My job here has been hard work, but we've achieved a lot. The charity has grown by 50 per cent over the past five years and there is a much higher profile nationally for both diabetes and the charity. In England we're involved in the biggest diabetes prevention programme in the world.When I arrived in the job I didn't realise how big a challenge the diabetes epidemic was and, even more staggering, neither did many key people in the NHS.
After five years I'm ready to move on and I'm looking forward to spending more time on environmental activism, which is where my heart is – I used to head the RSPB. I'm particularly looking forward to playing a more active role in the Lords, where I am a Labour peer.

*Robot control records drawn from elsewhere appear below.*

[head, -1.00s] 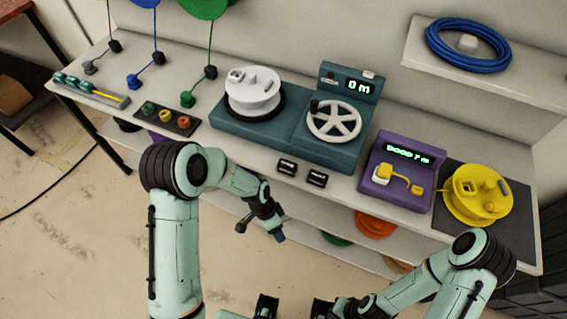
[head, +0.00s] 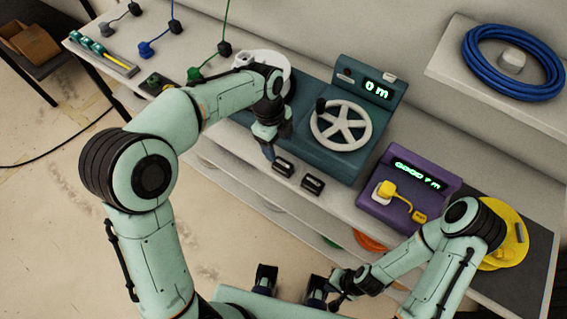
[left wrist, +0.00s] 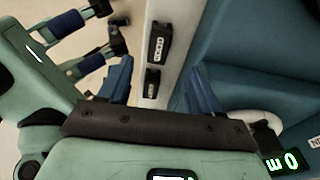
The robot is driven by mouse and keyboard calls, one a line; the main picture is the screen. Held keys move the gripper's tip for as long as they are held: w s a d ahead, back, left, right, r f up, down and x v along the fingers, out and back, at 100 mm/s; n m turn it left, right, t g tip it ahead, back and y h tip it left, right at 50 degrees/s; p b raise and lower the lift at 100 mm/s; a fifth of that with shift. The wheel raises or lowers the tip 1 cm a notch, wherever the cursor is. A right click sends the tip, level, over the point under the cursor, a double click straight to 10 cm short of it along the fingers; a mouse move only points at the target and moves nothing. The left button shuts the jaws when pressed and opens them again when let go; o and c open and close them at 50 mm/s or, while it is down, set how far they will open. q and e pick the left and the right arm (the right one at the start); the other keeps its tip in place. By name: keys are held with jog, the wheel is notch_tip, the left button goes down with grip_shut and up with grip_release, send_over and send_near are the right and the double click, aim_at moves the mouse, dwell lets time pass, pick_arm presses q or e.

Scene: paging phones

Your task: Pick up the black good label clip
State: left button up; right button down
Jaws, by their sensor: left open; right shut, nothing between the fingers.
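Two small black label clips lie side by side near the front edge of the bench. The left clip (head: 282,167) is close to my left gripper; the right clip (head: 312,185) is farther from it. In the left wrist view, the upper clip (left wrist: 159,45) has a white label that looks like GOOD, though it is small. The lower clip's label (left wrist: 152,83) is hard to read. My left gripper (head: 268,151) is open and empty above the bench edge, its blue fingertips (left wrist: 162,84) on either side of the lower clip. My right gripper (head: 337,298) is shut and empty, low in front of the bench.
A teal winding machine (head: 340,150) with a white handwheel stands just behind the clips. A purple meter (head: 385,210) and a yellow reel (head: 515,235) are to the right. A blue cable coil (head: 480,65) lies on the raised shelf.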

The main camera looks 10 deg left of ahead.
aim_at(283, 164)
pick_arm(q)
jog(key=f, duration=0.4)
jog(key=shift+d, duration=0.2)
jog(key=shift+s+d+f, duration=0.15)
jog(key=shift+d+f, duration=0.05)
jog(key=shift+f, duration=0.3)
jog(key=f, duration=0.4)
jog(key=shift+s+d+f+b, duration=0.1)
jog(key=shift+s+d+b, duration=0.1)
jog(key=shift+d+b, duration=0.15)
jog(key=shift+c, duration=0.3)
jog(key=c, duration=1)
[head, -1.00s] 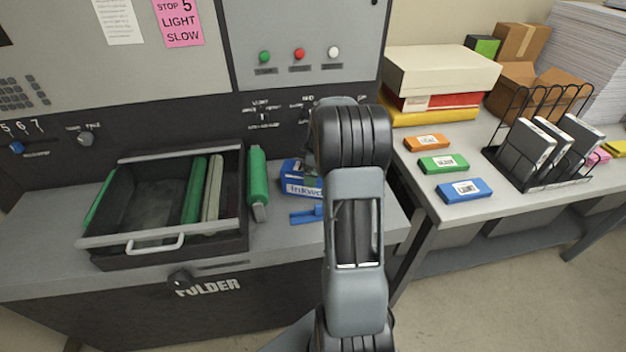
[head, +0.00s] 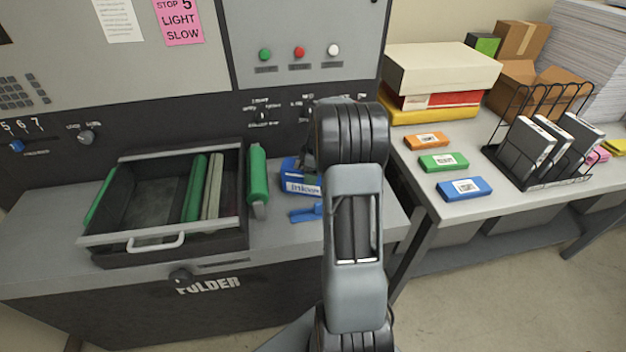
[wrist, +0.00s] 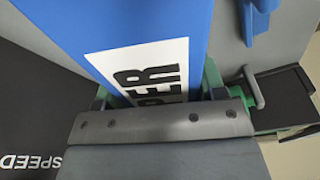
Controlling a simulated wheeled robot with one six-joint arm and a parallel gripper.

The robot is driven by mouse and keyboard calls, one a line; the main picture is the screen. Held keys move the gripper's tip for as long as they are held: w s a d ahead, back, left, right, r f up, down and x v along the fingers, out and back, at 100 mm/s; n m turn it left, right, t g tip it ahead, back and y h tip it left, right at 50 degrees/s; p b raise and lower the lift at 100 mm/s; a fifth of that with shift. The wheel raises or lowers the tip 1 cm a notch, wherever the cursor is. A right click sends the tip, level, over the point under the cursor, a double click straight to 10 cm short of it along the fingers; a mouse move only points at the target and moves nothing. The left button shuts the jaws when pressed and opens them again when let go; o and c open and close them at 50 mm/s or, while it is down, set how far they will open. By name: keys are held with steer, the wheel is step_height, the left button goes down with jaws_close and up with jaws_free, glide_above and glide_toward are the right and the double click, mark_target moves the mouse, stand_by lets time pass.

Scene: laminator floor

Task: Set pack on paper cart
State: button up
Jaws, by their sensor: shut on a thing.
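A blue pack (head: 292,176) with a white label stands on the counter top or just above it; I cannot tell if it touches. My arm hides its right side. In the wrist view the blue pack (wrist: 130,28) fills the upper middle, with large black letters ending in "PER" on its label. My gripper (wrist: 156,92) is shut on it, a finger at each side. In the head view my gripper is mostly hidden behind my arm. I cannot pick out a paper cart for certain.
A blue clip-like tool (head: 304,213) lies just in front of the pack. A green roller (head: 257,175) and an open black drawer tray (head: 120,249) are to the left. The right-hand table (head: 455,207) holds small coloured boxes, a wire rack (head: 490,155) and cartons.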

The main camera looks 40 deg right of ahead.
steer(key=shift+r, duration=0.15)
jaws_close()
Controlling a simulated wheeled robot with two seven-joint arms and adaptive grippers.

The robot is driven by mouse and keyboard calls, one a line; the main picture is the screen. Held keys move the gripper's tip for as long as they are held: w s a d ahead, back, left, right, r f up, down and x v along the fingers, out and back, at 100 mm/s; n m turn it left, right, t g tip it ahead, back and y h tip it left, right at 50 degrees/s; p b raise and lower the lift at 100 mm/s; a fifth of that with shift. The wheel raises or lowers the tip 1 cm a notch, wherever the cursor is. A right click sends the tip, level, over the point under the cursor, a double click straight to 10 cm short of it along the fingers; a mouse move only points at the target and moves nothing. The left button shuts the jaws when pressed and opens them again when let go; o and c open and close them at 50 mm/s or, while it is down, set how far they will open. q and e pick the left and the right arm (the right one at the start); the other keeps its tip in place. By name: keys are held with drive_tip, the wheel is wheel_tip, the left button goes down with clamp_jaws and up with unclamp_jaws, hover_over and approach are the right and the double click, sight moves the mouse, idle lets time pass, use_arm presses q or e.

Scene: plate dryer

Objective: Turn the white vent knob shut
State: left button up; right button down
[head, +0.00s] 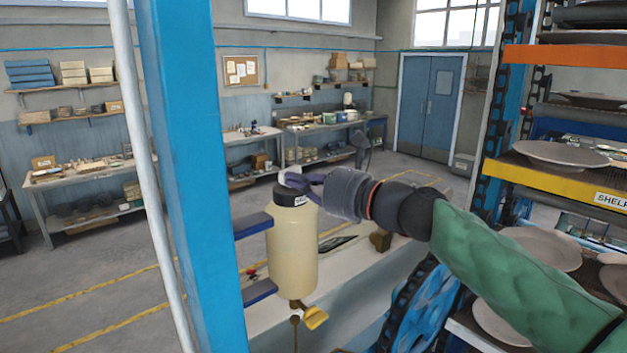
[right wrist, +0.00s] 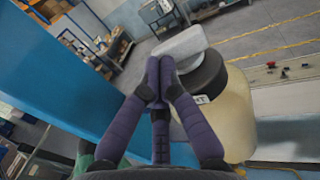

What I've found great about the voluntary sector is that you can pretty much do what you like as long as it's legal and you have the backing of your supporters and board. That means it can be an incredibly stimulating and creative place to work compared with the public sector, where you have politicians and government departments breathing down your neck.

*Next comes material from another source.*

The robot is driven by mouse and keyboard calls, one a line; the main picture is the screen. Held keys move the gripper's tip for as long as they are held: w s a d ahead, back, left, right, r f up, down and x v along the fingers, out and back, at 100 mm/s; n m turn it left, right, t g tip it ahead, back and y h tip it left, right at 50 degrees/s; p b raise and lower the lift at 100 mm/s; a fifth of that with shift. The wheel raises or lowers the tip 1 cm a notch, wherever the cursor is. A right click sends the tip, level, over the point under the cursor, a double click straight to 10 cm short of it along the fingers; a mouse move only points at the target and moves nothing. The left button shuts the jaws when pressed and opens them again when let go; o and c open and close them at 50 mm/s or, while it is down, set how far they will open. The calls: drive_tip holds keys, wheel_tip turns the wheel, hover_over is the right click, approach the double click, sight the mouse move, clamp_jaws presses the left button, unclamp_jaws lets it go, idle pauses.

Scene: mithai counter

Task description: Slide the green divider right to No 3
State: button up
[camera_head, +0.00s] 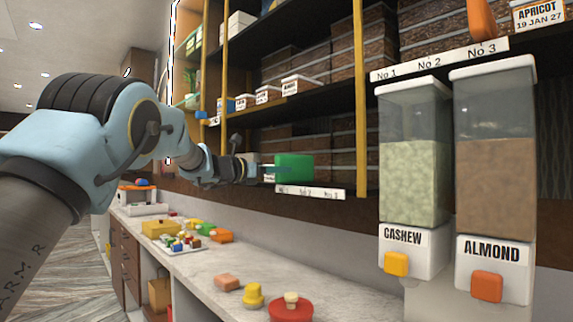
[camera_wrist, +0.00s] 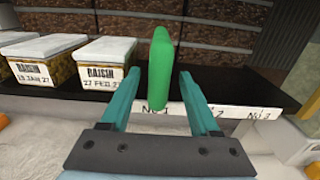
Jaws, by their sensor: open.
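The green divider (camera_wrist: 160,65) stands upright on the dark shelf in the wrist view, by the No 1 mark on the white label strip (camera_wrist: 185,117). The strip's No 2 and No 3 marks lie to the right of it. In the head view the divider (camera_head: 293,167) shows at the lower shelf's front, above its label strip (camera_head: 312,192). My gripper (camera_wrist: 158,78) is open, with one teal finger on each side of the divider's near end. Gaps show between both fingers and the divider, so no grip is visible. In the head view my gripper (camera_head: 268,169) reaches in from the left.
Raisin boxes (camera_wrist: 103,63) stand just left of the divider. The shelf (camera_wrist: 230,90) to its right is clear. A yellow post (camera_head: 360,100) and the cashew dispenser (camera_head: 412,180) stand to the right. The counter (camera_head: 235,262) below holds several small items.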

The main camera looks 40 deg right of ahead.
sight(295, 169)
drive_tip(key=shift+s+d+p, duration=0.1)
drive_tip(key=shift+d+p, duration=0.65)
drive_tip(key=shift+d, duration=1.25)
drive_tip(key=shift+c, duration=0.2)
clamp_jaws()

My advice to other voluntary sector leaders is to be bolder. The sector has been getting a good kicking, but we need to be out there getting across to the public what great stuff we do. We should be much better at standing up for ourselves and our achievements.
It's vital that voluntary sector leaders are clear about what they want and have the confidence to ask for it. My mother used to say "if you don't ask, you don't get". We shouldn't be shy about saying exactly what we want to achieve and asking government, funders and the public for the sorts of donations and support we need.